Has La Liga been caught offside?
The players' strike over unpaid salaries underscores the scandalous way Spanish soccer clubs have overspent on signings and flouted financial regulations
Spain's professional soccer leagues directly and indirectly employ around 65,000 people, and generate one percent of the country's GDP. But behind the glamorous façade of Spain's world champions, La Liga's Ronaldos and Messis, along with Europe's two richest clubs, Real Madrid and Barcelona, is a darker story of mounting debts that threaten to sink many teams, and which prompted this month's strike involving 1,000 players from all 42 first and second division sides that wiped out the opening weekend of the season before talks between the union and the Professional Football League (LFP) produced an 11th-hour agreement on Thursday.
The numbers speak for themselves. There are some 200 soccer players in Spain who are owed substantial back pay, according to the Association of Spanish Footballers (AFE), the labor union that has called the strike. The clubs owe their players a combined 50 million euros. This has been the main reason for the strike, and one that has brought multi-millionaires out in support of the journeymen making a living in the lower reaches of the Segunda División, but that figure is barely the tip of Spanish soccer's debt iceberg. By the end of last season the total amount owed by first and second division clubs was a staggering 3.5 billion euros, according to economist José María Gay.
There are still no figures available for this season, but everything points to a worsening situation. The economic crisis has hit sponsors hard, further reducing many clubs' income. And it's not just the small fry who are struggling. Teams of the caliber of Sevilla, Valencia, Atlético Madrid and Villarreal, big names from the top flight of Spanish soccer, are also in big financial trouble.
There has been a sharp increase in clubs taking advantage of 2002 solvency legislation to avoid having to declare themselves bankrupt. The first club to do so was Las Palmas, which has allowed it not only to renegotiate its debt, but to avoid automatic relegation.
A further 21 clubs have since followed suit, with a further 13 under administration. Among them are three sides playing in the first Division: Rayo Vallecano; Racing Santander; and Zaragoza, which has debts of 134 million euros. The government is currently looking into changing the law so that clubs taking advantage of solvency legislation do not wriggle out of being relegated in the process.
"Only a little while ago the Romanian federation sent out a letter to all of its players telling them not to sign any contract unless it was perfectly clear. They were saying don't go to Spain - there's no money there," said Luis Rubiales, the head of Spain's Association of Football Players who previously played for Levante, a Valencia-based club which is also insolvent. "I'm not very optimistic because, just as in Spanish society, the solution only arrives when something has already happened."

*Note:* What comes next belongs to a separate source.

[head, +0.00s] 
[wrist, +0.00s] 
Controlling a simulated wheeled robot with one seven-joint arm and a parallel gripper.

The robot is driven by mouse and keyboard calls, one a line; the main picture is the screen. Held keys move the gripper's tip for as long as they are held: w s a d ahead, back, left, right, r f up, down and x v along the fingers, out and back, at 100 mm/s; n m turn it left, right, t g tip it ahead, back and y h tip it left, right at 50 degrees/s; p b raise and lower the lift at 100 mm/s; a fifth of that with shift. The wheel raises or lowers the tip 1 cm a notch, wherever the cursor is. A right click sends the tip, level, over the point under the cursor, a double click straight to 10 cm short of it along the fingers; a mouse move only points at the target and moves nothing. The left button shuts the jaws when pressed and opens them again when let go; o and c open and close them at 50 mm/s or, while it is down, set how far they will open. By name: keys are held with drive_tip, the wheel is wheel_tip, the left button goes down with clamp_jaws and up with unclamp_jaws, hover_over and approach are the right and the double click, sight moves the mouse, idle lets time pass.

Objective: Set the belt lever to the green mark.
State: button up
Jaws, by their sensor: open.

Zaragoza has shown considerable ingenuity in trying to avoid collapse through financial chicanery. Thanks to a secret slush fund put together by the club's president, Agapito Iglesias, the theoretically bankrupt Zaragoza has been able to sign Benfica goalkeeper Roberto this summer for a princely 8.6 million euros.
Atlético, which owes 200 million euros, has signed Falcao from FC Porto for ¤40 million. According to club president Miguel Ángel Gil Marín, "for the moment" there is no more money, but he hasn't ruled out finding some cash in the future. These kinds of funds are legal, just, and are highly profitable in the short term, but they also help to artificially inflate the market.
This may be why, although the Spanish transfer market is not as buoyant as it was five years ago, the clubs have spent 329.9 million euros between them this summer on new signings, according to specialist website Transfermarkt. After Italy and England, Spain's league is the highest-spending in Europe, and has seen three of the costliest signings this year: Falcao, Coentrão (Real Madrid paid ¤30 million for the Portuguese player, 20 percent of whom belongs to an investment fund), and former Arsenal midfielder Cesc Fàbregas, who cost Barcelona 29 million euros.
But Spanish soccer's high-spending days are over; all agree that the model is not sustainable. La Liga doesn't make as much money as England's Premier League, and the cake is much less evenly divided. Although television rights have multiplied 16-fold since 1990, bringing in some 600 million euros a year, almost half that amount goes to two clubs: Real Madrid and Barcelona. Among the major European leagues, Spain's is the only one where clubs must negotiate television rights independently in an every-man-for-himself system. This makes it even harder for La Liga's middle classes to compete with the sport's twin aristocrats, explaining in part the generalized stampede toward bankruptcy.
New Uefa regulations due to come into play in 2014 will limit the ability of owners to subsidize losses incurred by paying high transfer fees and salaries, making them only spend what they earn from soccer-related income if they want to play in European competitions. Owners can cover losses up to $88 million over an initial three-year spell, starting in 2012. Chronically indebted Mallorca last year became one of the few teams to be banned from a Uefa competition because the club had entered administration.
Given the current situation, it is hardly surprising that the players have decided that enough is enough, and have taken drastic action. Unless agreement is reached soon, what is supposedly the world's finest league could well find itself offside.